Les Rats ! quel qualificatif admirable de
précision ! Ce mot adhère exactement, pittoresquement aux tares révulsives
des Boches envahisseurs, qui sont des rongeurs collectivistes outranciers,
créés pour le pullulement, la mordacité, la ruine des terrains envahis, la
multiplication et le grouillement dans les décombres. Les Rats ! Ah ! certes ! n’en ont-ils pas les poils
roux, l’uniforme gris sale, l’odeur puante caractéristique, le blair répugnant
et les poux contagieux ? Leurs efforts nocifs sont également multipares et
présentent une activité déprédatrice ravageuse, écœurante, épidémique qui
partout sème le dégoût et provoque une répulsion qui touche à la nausée et
porte la panique à leur approche.
Rats
migrateurs, surmulots boulotteurs, rats d’égout, rats des Goths, des Vandales
et des Huns, qui vous êtes manifestés à toutes les heures de grandes invasions,
combien vos mœurs sont assimilables à celles des Rats boches ! Que de comparaisons sans fin ne ferait-on pas
entre vous et la bête rongeuse de Germanie. Que de similitudes s’imposent, même
à l’heure des combats.
La
guerre sous-marine n’est-elle pas celle des uranoscopes
ou des rats sous-marins, et celle des tranchées qu’ils nous imposèrent ne
s’apparente-t-elle pas aux cheminements immondes du Mus agrarius d’outre-Rhin ?
Nous
avons la persuasion qu’en France, la gent trotte-menu, chantée par le
fabuliste, s’en vient chercher sa perte. Nos soldats s’entendent fort bien sous
Verdun à rendre surabondante la mort aux Rats-boches, dont la destruction
provoque déjà un soulagement de toute l’Europe qui sentait pour leur pouacrerie
un haut de cœur mal dissimulé. Ne nous lassons pas, afin de nous purger de ce
fléau des Rats sauterelles du militarisme impérial, d’employer tous les appâts
toxiques, et, lorsque la paix bienfaisante et réparatrice nous délivrera du
cauchemar des grignoteurs immondes, combattons encore leur invasion économique.

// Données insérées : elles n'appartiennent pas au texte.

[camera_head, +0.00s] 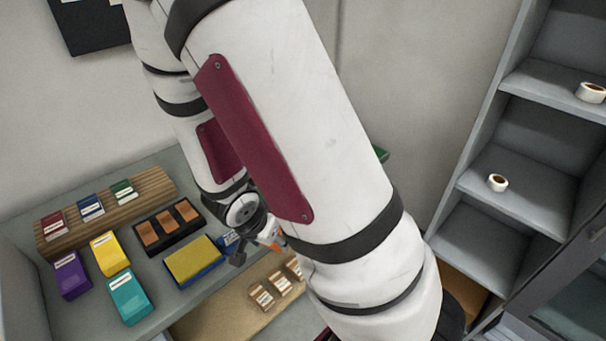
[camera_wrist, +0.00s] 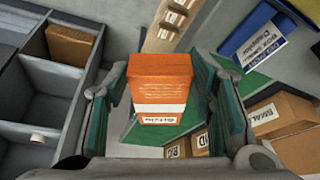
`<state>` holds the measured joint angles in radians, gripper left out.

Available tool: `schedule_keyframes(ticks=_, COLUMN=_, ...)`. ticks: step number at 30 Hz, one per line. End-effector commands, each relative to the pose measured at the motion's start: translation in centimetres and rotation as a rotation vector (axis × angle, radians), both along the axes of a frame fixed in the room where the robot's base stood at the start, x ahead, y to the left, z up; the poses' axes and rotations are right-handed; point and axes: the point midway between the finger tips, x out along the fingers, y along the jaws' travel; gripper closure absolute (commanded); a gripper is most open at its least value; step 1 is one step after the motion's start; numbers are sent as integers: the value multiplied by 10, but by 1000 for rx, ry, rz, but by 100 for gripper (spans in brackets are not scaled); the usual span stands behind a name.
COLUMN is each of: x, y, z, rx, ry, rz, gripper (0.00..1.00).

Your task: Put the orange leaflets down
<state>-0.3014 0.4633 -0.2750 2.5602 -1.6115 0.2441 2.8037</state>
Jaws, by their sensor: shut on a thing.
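The orange leaflets (camera_wrist: 160,80) are an orange block with a white band and printed label at the near end. In the wrist view they sit between the two fingers of my gripper (camera_wrist: 162,88), which is shut on them. In the head view, a small bit of orange (camera_head: 276,241) shows at my gripper (camera_head: 256,238), beside my large white arm link, which hides most of the rest. The leaflets are held above a green surface (camera_wrist: 191,118) in the wrist view. I cannot tell how high they are.
The grey counter (camera_head: 172,299) holds a wooden rack (camera_head: 160,182), a black tray (camera_head: 180,243), a yellow-and-blue block (camera_head: 194,260), and purple (camera_head: 72,277), yellow (camera_head: 109,252) and teal (camera_head: 129,297) packs. Brown boxes (camera_head: 262,297) stand nearby. Grey shelves (camera_head: 531,85) are at right.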

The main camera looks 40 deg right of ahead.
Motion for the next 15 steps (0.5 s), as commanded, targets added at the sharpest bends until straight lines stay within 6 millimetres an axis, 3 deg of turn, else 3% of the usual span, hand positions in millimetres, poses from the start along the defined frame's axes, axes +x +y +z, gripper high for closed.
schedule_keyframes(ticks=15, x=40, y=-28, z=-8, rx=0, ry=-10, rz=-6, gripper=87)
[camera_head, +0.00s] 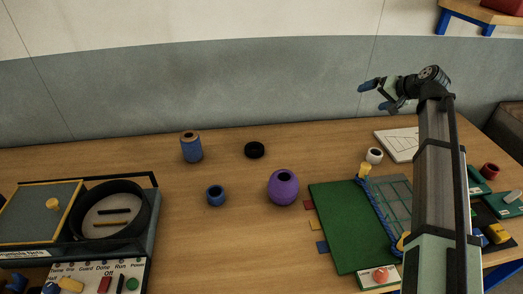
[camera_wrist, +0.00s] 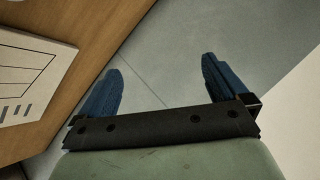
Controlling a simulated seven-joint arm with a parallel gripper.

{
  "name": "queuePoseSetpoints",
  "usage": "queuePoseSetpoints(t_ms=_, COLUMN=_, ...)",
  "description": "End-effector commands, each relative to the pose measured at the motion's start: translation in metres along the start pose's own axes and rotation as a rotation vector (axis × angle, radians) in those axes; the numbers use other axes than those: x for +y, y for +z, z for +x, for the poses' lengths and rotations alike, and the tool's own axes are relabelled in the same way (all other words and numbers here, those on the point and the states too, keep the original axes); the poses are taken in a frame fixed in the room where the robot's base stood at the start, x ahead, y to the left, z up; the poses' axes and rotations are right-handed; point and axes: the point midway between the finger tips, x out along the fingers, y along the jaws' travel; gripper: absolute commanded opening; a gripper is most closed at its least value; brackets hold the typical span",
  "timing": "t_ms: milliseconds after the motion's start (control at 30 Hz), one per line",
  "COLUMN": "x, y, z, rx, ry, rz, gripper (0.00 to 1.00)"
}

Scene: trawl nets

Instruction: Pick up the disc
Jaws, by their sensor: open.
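A black disc (camera_head: 254,150) lies flat on the wooden table, toward the back and near the middle of the head view. My gripper (camera_head: 367,97) is raised above the right part of the table, well to the right of the disc and higher than it. In the wrist view my gripper (camera_wrist: 162,85) has its two blue fingers wide apart with nothing between them. The disc is not in the wrist view.
A blue spool (camera_head: 191,148) stands left of the disc. A small blue ring (camera_head: 216,196) and a purple round pot (camera_head: 283,187) stand in front. A white ring (camera_head: 374,155) and green board (camera_head: 340,228) lie right. A black round tray (camera_head: 146,211) is left.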

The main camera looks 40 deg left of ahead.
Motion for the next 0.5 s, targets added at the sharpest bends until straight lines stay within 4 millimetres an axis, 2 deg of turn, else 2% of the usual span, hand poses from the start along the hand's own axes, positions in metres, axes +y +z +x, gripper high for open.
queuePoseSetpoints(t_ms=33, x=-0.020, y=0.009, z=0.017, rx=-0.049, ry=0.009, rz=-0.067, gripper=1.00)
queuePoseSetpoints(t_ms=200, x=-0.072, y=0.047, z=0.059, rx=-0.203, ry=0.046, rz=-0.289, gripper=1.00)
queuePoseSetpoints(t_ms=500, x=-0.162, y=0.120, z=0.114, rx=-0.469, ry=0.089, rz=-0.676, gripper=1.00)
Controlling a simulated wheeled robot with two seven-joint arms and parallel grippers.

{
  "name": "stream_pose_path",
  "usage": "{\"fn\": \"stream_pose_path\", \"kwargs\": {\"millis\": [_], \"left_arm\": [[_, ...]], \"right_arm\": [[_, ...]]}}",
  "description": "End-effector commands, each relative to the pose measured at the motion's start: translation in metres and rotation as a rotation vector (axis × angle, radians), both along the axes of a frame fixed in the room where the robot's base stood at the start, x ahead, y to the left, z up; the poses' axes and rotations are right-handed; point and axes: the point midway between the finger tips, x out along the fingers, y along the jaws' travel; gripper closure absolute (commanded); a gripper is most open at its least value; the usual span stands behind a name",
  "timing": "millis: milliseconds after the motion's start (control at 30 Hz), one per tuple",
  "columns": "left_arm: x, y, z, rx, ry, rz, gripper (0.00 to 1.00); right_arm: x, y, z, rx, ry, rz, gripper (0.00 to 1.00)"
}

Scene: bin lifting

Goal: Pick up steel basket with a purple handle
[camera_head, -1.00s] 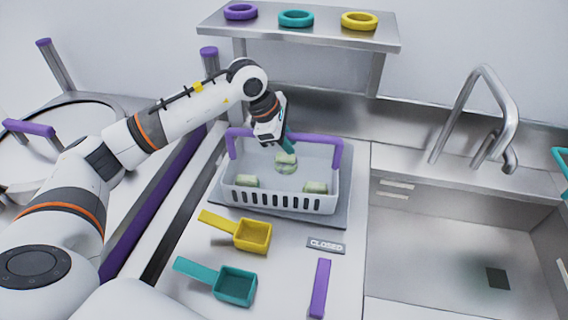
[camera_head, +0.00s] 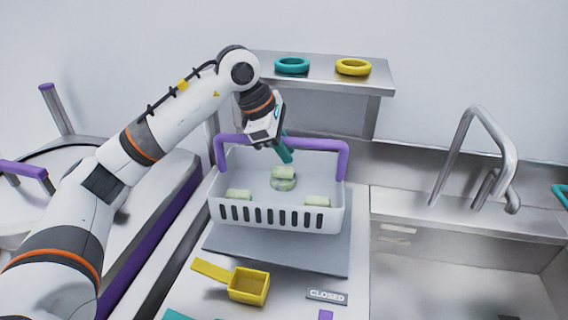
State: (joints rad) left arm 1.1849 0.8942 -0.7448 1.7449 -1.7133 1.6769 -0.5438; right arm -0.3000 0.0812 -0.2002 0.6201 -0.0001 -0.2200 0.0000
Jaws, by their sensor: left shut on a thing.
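The steel basket (camera_head: 335,220) has slots along its front and holds several pale green pieces (camera_head: 283,178). It hangs above a grey mat (camera_head: 275,252), roughly level. Its purple handle (camera_head: 342,158) arches over it. My left gripper (camera_head: 279,147) is over the back middle of the basket, at the handle's top bar, and is shut on the handle; the wrist partly hides the grip. My right gripper is not in view.
A yellow scoop (camera_head: 248,287) and a CLOSED sign (camera_head: 327,296) lie in front of the mat. A shelf (camera_head: 375,84) with a teal ring (camera_head: 292,65) and a yellow ring (camera_head: 353,67) stands behind. A sink with a faucet (camera_head: 478,125) is at the right.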

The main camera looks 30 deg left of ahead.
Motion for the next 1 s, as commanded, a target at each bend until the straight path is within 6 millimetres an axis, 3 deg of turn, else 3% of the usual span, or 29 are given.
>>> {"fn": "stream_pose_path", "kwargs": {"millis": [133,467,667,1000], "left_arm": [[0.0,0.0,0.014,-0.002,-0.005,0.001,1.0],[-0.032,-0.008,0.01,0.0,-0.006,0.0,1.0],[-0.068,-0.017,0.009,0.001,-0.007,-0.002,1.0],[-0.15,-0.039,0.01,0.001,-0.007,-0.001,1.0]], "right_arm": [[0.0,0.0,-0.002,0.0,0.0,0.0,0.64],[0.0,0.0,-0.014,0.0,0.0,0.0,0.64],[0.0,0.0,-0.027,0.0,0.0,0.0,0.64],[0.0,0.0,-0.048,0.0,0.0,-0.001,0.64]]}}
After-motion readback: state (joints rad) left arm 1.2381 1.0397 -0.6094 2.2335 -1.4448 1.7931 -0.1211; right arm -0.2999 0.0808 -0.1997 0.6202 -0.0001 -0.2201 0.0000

Multiplions les pièges, les souricières, les écoutes, les trappes et les affûts
pour réduire autant que possible les grouillants propagateurs de l’industrie et
de la camelotte boche !
Octave Uzanne
(*) Cet article devait être publié dans un recueil de chroniques par Octave Uzanne rédigées pour la Dépêche de Toulouse pendant les années 1914 à 1918. Témoin de l'arrière, Octave Uzanne a été envoyé spécial pour la Dépêche durant les années de guerre. Il a subi les périodes de censure, le silence forcé, puis la parole s'est libérée peu à peu. Nous avions projet de réunir une vingtaine de ces chroniques en un volume imprimé. Pour différentes raisons, cet ouvrage n'est plus d'actualité. Nous avons donc décidé de vous les livrer ici, dans les colonnes de ce blog qui regroupe désormais tout naturellement les écrits d'Octave Uzanne. Dans ces différentes chroniques que nous intitulerons "Chroniques de l'arrière par Octave Uzanne. 1914-1918." (titre que nous avions déjà choisi), vous pourrez dénicher nombre d'informations pertinentes et jugements intéressants. Nous nous abstiendrons volontairement de toute jugement ou toute annotation. Chacun y trouvera ce qu'il cherche ou veut bien y trouver. Le lecteur y découvrira le plus souvent un Octave Uzanne à mille lieues de l'Octave bibliophile ou écrivain. C'est ici un Octave Uzanne penseur, philosophe, citoyen du monde qu'il faut chercher. Nous publions ici les articles sans ordre chronologique. Nous avons conservé l'orthographe du journal ainsi que les néologismes utilisés.